Sunday, October 17, 2010

BORG: Reading the Bible Again for the First Time, Response, Part 4

This is the ninth post of a series on Reading the Bible for the First Time, by Marcus Borg.  The other posts can be found here:

In Chapter 3, Borg posits that a plurality of meaning exists for any given biblical text given its metaphorical nature.  Here I will explore why I disagree with his approach.  The reasons for multiplicity of meaning seem to be entirely founded on what associations a text brings forth for any given reader.  Borg acknowledges to some degree the historical context for meaning, which implicitly acknowledges the author, but there is very little emphasis on this. 

I think the starting point for thinking through this issue is that the author’s intention in some sense determines the meaning of a text (very few would disagree with this first point).  Thus, in writing what he did, the author intended something by it.  The reader, however, is a bystander to this intention to some degree or another, that is, he takes no creative role in the text in question.  If that’s true, then there must be at least some distinction made between meaning as based on the author and meaning as based on the reader.  It’s worth noting here that the word “meaning” has considerable semantic range.  The author’s “meaning” has a will or intent behind it in creating the text – we talk about what the author meant, whereas the reader’s “meaning” comes from the text entering his world or horizon and his realm of experience interacts with the text, thus creating significance for the reader.  The reader’s meaning can be similar to what one’s first car can mean, or a painting, or rainbows, or art deco.  This links to some significant experience or reference point on some level for the reader.  Of course, formally the text has significance for the author just that it’s restricted by the will or intent of the author at the time of creating it, and so it is significant in a different sense. 

The reader, however, does not have that inherent restriction since he’s not the creator but the receiver of what’s been created.  The text naturally “invokes” any number of significances to the reader based on the range of overlap between the text and its context and the experience or understanding of the reader.  The reader has to will to control these invoked significances (associations) if he cares to understand the intent of the author in the text.  The responsibility of the reader then is to restrict and/or bend the associations that are invoked within his whole experiential range to line up with the sector of the author’s world which informed his intent in the text.  In short, the reader aligns his own understanding as best as he can with the context of the text.

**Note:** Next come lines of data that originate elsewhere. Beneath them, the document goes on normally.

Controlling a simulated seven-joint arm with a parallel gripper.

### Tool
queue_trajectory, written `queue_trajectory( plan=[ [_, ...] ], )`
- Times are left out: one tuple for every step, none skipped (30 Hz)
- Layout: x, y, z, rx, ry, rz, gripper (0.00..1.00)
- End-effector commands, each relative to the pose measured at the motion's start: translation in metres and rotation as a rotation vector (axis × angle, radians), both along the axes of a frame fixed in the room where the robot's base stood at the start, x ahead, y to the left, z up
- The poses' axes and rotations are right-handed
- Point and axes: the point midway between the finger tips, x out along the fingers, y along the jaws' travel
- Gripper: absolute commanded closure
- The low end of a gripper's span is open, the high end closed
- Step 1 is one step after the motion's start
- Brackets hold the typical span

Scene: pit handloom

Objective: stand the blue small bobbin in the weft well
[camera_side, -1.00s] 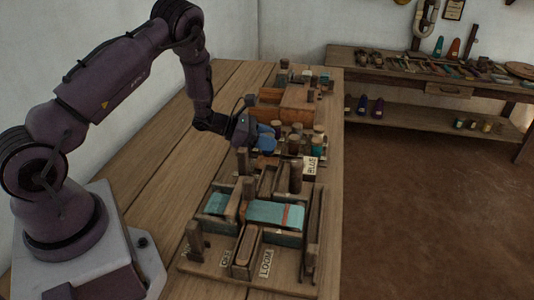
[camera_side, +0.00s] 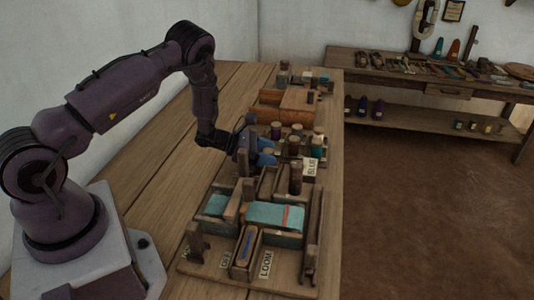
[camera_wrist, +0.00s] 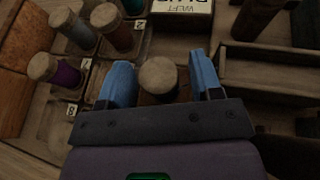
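My gripper (camera_wrist: 163,82) points down low over the bobbin area, its two blue fingers on either side of a wooden-topped bobbin (camera_wrist: 158,76). A gap shows between the bobbin and the right finger; the left finger is very close to it. The bobbin's thread colour is hidden below its top. In the side view my gripper (camera_side: 262,157) is among the bobbins, partly screened by wooden posts. A white card (camera_wrist: 182,10) reading WEFT and, partly cut off, BLUE lies just beyond the fingers; it also shows in the side view (camera_side: 312,166). I cannot tell which opening is the weft well.
Other wooden-topped bobbins, including a purple one (camera_wrist: 62,72) and a brown one (camera_wrist: 112,25), stand left in numbered places. The loom frame (camera_side: 275,215) with teal cloth stands in front. A wooden box (camera_side: 298,97) lies behind. Bare table is left of these.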

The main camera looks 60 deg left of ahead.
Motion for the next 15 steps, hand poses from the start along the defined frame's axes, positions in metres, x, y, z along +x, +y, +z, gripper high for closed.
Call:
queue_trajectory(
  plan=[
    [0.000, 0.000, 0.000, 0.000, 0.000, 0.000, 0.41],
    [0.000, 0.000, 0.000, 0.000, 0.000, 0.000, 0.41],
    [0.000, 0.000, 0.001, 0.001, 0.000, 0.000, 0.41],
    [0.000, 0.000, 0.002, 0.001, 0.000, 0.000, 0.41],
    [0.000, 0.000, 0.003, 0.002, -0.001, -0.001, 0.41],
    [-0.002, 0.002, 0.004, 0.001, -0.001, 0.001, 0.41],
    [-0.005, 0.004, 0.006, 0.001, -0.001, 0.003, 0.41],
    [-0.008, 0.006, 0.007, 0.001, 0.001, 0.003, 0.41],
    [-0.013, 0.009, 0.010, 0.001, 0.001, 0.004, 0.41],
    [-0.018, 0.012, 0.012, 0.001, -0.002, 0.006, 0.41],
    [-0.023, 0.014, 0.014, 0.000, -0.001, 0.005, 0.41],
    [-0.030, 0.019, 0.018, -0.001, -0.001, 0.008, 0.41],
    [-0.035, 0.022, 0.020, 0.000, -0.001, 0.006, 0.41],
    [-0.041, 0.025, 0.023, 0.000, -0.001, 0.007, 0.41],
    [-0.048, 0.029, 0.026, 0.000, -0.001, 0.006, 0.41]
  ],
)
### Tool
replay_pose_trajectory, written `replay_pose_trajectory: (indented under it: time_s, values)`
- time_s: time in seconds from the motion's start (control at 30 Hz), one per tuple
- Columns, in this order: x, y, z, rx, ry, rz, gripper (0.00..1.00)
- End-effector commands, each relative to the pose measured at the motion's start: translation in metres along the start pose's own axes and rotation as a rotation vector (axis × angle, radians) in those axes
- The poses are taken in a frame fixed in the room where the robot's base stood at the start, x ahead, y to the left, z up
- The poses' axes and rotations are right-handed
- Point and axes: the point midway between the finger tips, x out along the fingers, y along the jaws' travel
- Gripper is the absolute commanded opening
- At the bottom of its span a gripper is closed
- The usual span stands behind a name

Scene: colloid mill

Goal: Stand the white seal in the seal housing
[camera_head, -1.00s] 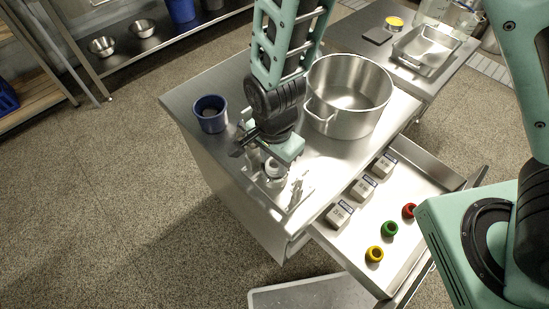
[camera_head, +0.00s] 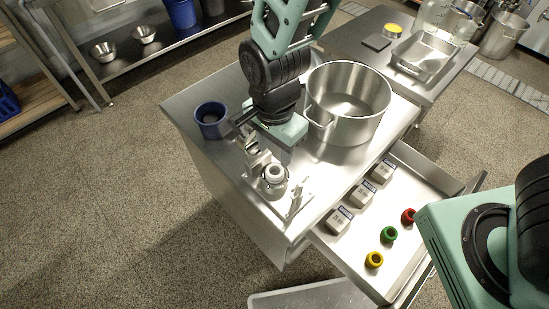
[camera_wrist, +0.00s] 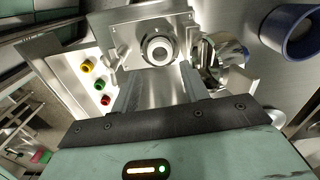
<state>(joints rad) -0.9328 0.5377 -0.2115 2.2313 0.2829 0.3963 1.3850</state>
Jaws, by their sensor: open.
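The white seal (camera_head: 274,173) is a small pale ring with a dark centre. It sits at the round opening of the metal seal housing (camera_head: 272,188) at the table's near corner; how deep it sits I cannot tell. In the wrist view the seal (camera_wrist: 158,50) shows face-on, ringed by the housing (camera_wrist: 130,48). My gripper (camera_head: 258,158) is open, above and just behind the housing in the head view. In the wrist view my gripper (camera_wrist: 157,85) points towards the seal, with no object visibly held. The fingertips are hard to make out against the metal.
A large steel pot (camera_head: 348,105) stands close right of my gripper, and a blue cup (camera_head: 211,120) to its left.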

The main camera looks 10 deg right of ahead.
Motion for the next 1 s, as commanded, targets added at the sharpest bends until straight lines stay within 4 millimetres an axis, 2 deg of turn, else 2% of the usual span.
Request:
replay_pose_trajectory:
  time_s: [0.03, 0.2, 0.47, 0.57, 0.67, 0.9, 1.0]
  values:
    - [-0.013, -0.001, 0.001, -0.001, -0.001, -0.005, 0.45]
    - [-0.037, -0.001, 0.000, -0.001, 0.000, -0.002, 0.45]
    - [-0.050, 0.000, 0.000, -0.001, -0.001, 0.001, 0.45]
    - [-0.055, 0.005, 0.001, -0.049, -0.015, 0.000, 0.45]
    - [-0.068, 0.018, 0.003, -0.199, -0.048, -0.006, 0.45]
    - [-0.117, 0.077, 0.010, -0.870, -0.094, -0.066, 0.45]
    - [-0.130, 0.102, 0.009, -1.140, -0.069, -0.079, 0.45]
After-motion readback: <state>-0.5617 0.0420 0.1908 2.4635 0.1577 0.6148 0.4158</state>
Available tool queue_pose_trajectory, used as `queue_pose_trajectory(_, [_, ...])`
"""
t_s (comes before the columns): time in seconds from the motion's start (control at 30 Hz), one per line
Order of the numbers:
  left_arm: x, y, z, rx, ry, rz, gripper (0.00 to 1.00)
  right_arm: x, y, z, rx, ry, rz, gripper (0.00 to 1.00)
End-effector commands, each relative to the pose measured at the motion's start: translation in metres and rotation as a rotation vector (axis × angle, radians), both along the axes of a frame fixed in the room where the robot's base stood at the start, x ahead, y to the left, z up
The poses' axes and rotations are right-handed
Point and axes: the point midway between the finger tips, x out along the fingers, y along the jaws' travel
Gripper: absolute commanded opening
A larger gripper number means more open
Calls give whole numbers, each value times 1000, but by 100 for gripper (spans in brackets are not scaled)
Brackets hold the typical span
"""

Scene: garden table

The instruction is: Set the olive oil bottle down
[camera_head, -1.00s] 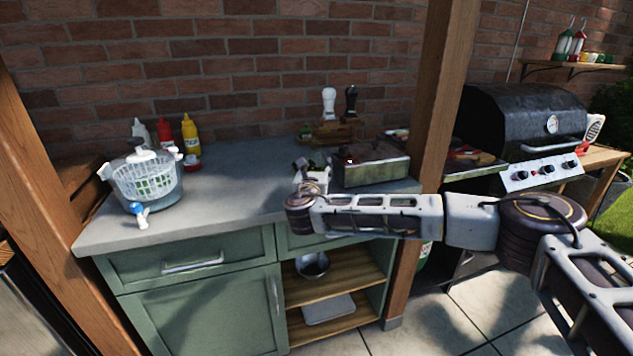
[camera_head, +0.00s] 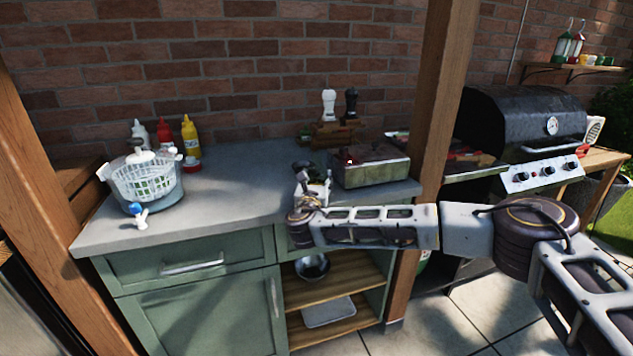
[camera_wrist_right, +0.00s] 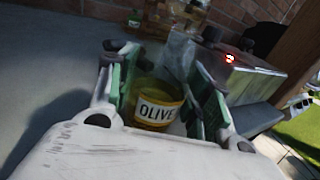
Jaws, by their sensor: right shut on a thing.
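In the head view my right gripper (camera_head: 314,178) is over the front part of the grey countertop (camera_head: 235,190), left of a metal box. There the bottle is mostly hidden by the gripper and arm. Whether its base touches the countertop I cannot tell. My left gripper is not in view.
The metal box (camera_head: 374,172) with a red light stands close right of the gripper. Pepper and salt mills (camera_head: 329,104) stand behind. A salad spinner (camera_head: 150,182) and sauce bottles (camera_head: 190,138) are at the left. The countertop between is clear. A wooden post (camera_head: 436,110) rises at the right.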

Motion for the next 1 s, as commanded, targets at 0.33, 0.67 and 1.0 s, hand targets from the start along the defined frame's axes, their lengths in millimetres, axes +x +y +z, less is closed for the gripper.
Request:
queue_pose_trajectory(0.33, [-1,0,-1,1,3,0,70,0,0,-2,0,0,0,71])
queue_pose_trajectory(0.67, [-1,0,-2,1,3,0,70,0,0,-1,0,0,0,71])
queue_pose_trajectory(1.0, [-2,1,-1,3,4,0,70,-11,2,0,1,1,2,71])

What happens frequently, however, is that the reader has any number of blinders on.  These can be natural ones like differences in the historical and cultural worlds of the reader and author.  But oftentimes, especially with “sacred” texts – texts of significant import in our lives, the reader has an agenda.  The reader can establish an important (to him/herself) connection/association between the text and experience/understanding apart from anything the author intended when there is no concern, will, or desire to keep the agenda in check.

Where we end up is the morality issue, stated in the last post, of whether or not the reader is concerned with what the author/creator of the text intended.  (That, in turn, leads to requiring faith/trust in the God who ultimately created his Word when it comes to understanding his word.)  Thus a moral hermeneutic is required to transcend part of the wall to understanding an author’s intent.

So, while it is true, as Borg states, that various parts of the bible have been read by Christians numerous ways at numerous times, the combination of historical cultural distance and lack of concern for the author’s intent is sufficient to explain the reason why.  The intent of the author still stands whether we choose to ignore it or not.  By not ignoring it, we can strive to merge our horizon of understanding with that of the author’s, and at least begin to understand and begin to understand sufficiently. 

This does not mean there is no need to find what the text means for us since we understand that the bible is no less from God than man.  But there is no reason to rely, as Borg does, on the reader to find the fullness of meaning in the bible.  Is there then, a plurality of meaning to be found in any given passage?  Only if intended by the author, whether God or man.